Oklahoma attorney general Scott Pruitt
The first legal challenges to Obamacare rested on constitutional principles, but a new effort out of Oklahoma goes after the cogs that make the law function. State attorney general Scott Pruitt is trying to block the Internal Revenue Service from imposing fees on employers and individuals who don’t comply with the law’s mandates. In doing so, he may create a way for other states to fight back against the federal government’s top-down management of health care. If the suit succeeds, the law will not be invalidated, but if enough states choose to opt out, the resulting lack of funds could make Obamacare’s financial structure untenable.

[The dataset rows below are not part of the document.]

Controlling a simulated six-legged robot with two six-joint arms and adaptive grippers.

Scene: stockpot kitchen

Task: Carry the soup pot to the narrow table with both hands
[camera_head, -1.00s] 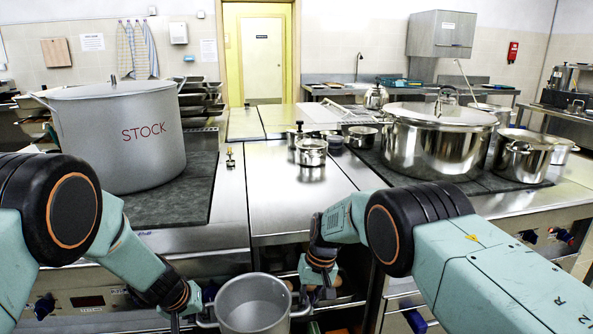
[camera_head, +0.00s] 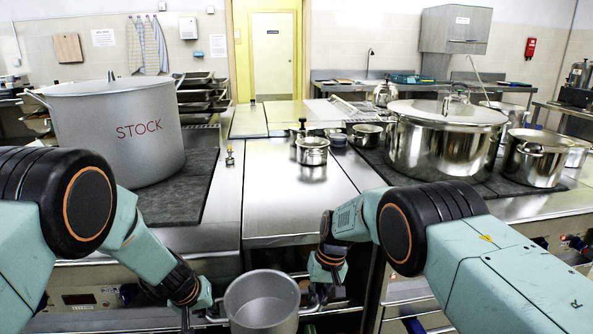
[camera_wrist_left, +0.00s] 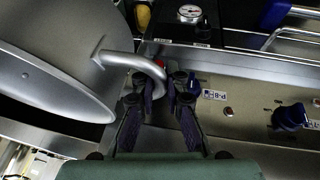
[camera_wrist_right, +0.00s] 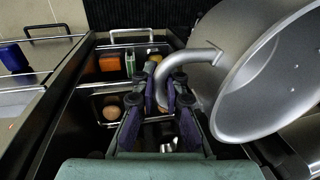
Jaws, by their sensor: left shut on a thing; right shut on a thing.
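The soup pot (camera_head: 262,303) is a grey metal pot with an open top and two loop handles, held between my arms in front of the cooking counter. My left gripper (camera_wrist_left: 160,90) is shut on the pot's handle (camera_wrist_left: 140,60) on its left side. My right gripper (camera_wrist_right: 170,92) is shut on the opposite handle (camera_wrist_right: 192,57). The pot looks about level in the head view, and its inside looks empty where it shows. Its lower part is cut off by the frame. I cannot make out the narrow table.
The counter carries a large STOCK pot (camera_head: 120,140) at left, a small lidded pot (camera_head: 312,150) in the middle and large shiny pots (camera_head: 440,145) at right. A doorway (camera_head: 270,60) is at the back.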

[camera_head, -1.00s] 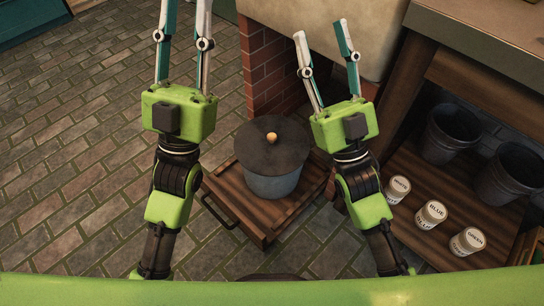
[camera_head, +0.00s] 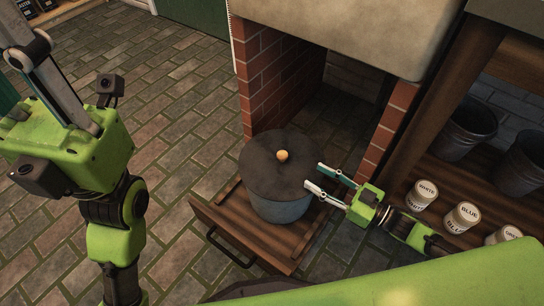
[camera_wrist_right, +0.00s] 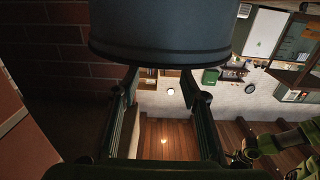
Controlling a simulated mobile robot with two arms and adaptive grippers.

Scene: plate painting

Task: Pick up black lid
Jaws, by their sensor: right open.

“This is a very important case,” Pruitt tells National Review Online. “This is a challenge to the implementation of the Affordable Care Act (ACA), and it matters.”
Yesterday the federal government filed a motion to dismiss Pruitt’s case, challenging Oklahoma’s standing and also citing the Anti-Injunction Act, which prevents people from suing to avoid paying their taxes. The next step is for Pruitt to file a response, which is due December 31.
Oklahoma’s legal argument is complex, a logical train that derives from the convoluted provisions of the law. The implications are worth the effort it takes to understand them, though it certainly takes some determination. Here we go.
Point one: The ACA offers tax credits and subsidies to individuals and companies that buy insurance through a state-run exchange — if their state has set up such an exchange. Point two: The federal government establishes exchanges for states that do not set up their own. Point three: The section of the ACA that establishes these credits and subsidies says they are authorized only for exchanges “established by a state.” (Michael Cannon of the Cato Institute and Jonathan Adler of Case Western Reserve University Law School first noticed this provision of the ACA; the law’s defenders say it is a minor drafting error that courts will and should overlook.) Point four: The ACA also imposes fines and penalties on individuals who do not buy health insurance, and on businesses that do not buy it for their employees. (Insurance under Obamacare will be significantly more expensive than regular insurance, which is why they have to pay you to buy it and fine you if you don’t.)
Now we get to point five, which is the real crux of the argument: The ACA specifies that these fines or penalties apply only to individuals or companies that are eligible to receive the tax credits and subsidies. Conclusion: If a state chooses not to set up an exchange of its own, residents of that state are not eligible to receive tax credits or subsidies for buying insurance, so there can also be no fines or penalties for not buying insurance, even if there is a federally run exchange in the state. In other words, the individual and employer mandates are nullified in that state.